Bisher kommen mir die Tränen eher selten, dafür unerwartet. In kleinen Momenten reicht ein einzelnes Wort, das die Tränen aus mir hochzieht und die Türen öffnen will für ein Schluchzen und Schreien. Die Türen schließen sich schnell wieder, da es kein geübter Zustand ist, innerhalb der Familie zu heulen.
Das Leben strömt heute warm durch mich, erfüllt mich, beruhigt mich. Ich fühle mich am richtigen Ort, jetzt bei meinem Vater zu sein. Kann es sein, dass seine schwindende Kraft auf mich übergeht? Meine Position in unserer Familie ändert sich, ich stehe bald „in erster Reihe“. Vielleicht ist Trauer, Tod und Sterben ein Reset auf Null, alte Skripte blitzen noch mal auf und vergehen auch mit dem Vergehen des Lebens.

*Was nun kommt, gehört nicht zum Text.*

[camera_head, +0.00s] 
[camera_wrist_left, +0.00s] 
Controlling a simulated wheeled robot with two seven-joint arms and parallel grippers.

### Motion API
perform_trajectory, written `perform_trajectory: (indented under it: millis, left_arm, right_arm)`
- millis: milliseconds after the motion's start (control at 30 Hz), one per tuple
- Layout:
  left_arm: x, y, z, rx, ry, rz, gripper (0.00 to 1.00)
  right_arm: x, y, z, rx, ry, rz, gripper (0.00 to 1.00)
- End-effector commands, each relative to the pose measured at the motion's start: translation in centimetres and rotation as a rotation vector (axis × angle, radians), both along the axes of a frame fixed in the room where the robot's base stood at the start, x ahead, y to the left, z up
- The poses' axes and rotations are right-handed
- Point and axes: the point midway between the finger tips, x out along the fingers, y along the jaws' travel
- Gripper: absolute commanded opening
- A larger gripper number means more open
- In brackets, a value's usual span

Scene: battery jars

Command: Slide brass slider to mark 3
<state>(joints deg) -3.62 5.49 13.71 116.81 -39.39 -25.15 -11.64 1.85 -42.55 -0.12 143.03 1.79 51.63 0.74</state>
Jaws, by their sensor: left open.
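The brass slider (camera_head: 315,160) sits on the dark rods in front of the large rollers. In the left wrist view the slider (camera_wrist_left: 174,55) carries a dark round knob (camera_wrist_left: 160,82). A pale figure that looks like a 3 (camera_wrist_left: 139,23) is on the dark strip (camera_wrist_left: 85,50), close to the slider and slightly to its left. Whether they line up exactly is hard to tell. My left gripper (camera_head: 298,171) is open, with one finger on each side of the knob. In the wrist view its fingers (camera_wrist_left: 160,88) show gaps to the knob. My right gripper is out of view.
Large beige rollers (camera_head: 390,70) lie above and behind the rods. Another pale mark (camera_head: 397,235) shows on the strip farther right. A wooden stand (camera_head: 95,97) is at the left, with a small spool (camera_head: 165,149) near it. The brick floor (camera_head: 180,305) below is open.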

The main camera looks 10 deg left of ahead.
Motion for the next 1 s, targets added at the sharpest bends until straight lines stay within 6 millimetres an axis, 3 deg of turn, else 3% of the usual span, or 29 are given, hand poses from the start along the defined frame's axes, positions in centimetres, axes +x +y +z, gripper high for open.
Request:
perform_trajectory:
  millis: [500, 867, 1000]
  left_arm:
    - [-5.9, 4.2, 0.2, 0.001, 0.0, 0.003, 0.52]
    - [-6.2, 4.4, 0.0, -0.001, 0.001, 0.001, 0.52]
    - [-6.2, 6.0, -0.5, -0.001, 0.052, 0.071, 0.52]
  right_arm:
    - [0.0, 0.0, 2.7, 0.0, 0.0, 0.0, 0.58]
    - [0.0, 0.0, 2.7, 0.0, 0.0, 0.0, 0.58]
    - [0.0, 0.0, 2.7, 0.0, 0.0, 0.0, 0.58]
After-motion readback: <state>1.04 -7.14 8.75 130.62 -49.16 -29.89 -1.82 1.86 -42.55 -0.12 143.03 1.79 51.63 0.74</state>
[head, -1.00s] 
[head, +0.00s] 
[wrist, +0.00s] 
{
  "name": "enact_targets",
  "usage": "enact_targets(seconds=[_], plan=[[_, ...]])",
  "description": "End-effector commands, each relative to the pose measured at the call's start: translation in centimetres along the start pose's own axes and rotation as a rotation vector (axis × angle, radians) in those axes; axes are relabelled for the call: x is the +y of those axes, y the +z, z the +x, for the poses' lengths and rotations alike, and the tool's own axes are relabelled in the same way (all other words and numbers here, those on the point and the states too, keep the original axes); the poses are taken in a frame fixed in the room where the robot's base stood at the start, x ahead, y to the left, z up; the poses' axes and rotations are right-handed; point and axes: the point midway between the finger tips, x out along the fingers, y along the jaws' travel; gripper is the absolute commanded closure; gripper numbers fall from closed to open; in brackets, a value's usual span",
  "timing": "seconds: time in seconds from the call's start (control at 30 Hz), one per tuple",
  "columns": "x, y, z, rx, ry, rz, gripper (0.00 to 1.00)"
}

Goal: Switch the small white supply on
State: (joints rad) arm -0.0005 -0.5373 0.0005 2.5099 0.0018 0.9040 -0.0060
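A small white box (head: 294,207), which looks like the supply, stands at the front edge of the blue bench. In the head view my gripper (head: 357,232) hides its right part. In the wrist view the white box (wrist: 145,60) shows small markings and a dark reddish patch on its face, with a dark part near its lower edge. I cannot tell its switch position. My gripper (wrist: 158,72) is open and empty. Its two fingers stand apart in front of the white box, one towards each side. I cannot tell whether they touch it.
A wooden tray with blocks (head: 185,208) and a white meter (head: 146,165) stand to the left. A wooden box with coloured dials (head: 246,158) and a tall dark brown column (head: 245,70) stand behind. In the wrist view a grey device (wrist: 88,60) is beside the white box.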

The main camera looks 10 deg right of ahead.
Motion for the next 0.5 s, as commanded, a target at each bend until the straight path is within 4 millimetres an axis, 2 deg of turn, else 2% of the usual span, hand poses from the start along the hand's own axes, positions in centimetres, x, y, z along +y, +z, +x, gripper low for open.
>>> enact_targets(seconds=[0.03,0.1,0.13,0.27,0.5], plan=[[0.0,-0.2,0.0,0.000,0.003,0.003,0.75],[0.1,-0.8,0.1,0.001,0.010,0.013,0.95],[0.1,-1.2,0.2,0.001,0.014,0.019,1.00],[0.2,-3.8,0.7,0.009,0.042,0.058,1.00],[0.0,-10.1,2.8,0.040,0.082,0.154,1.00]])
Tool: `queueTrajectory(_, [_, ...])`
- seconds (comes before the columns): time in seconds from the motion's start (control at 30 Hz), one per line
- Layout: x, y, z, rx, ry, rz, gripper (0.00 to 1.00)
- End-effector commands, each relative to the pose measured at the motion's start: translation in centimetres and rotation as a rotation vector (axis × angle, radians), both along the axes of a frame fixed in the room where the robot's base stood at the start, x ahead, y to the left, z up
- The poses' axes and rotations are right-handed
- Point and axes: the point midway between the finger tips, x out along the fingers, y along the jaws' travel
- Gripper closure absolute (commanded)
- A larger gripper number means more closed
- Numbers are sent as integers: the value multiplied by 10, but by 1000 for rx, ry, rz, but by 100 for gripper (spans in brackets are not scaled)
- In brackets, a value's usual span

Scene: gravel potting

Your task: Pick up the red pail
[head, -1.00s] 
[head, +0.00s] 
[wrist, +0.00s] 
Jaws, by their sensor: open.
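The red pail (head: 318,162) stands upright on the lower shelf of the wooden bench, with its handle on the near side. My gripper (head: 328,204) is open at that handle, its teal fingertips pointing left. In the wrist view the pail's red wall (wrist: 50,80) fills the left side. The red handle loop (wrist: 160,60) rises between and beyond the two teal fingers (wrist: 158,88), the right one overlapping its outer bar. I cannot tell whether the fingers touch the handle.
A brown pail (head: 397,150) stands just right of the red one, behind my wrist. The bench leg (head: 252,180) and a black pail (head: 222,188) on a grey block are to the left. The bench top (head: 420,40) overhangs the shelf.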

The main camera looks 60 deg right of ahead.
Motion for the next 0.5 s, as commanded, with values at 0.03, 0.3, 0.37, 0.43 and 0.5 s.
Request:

Sterben muss nicht nur emotional verarbeitet werden, es muss auch organisiert werden. Jede erforderliche Hilfe und Pflege ist eine Abrechnungsnummer und ein Geschäft, muss bewilligt und bezahlt werden. Zum Glück begegnen wir auch Menschen, die dieses Geschäft durch menschliche Wärme abfedern und uns ermöglichen, dass mein Vater zu Hause bleiben und sterben kann.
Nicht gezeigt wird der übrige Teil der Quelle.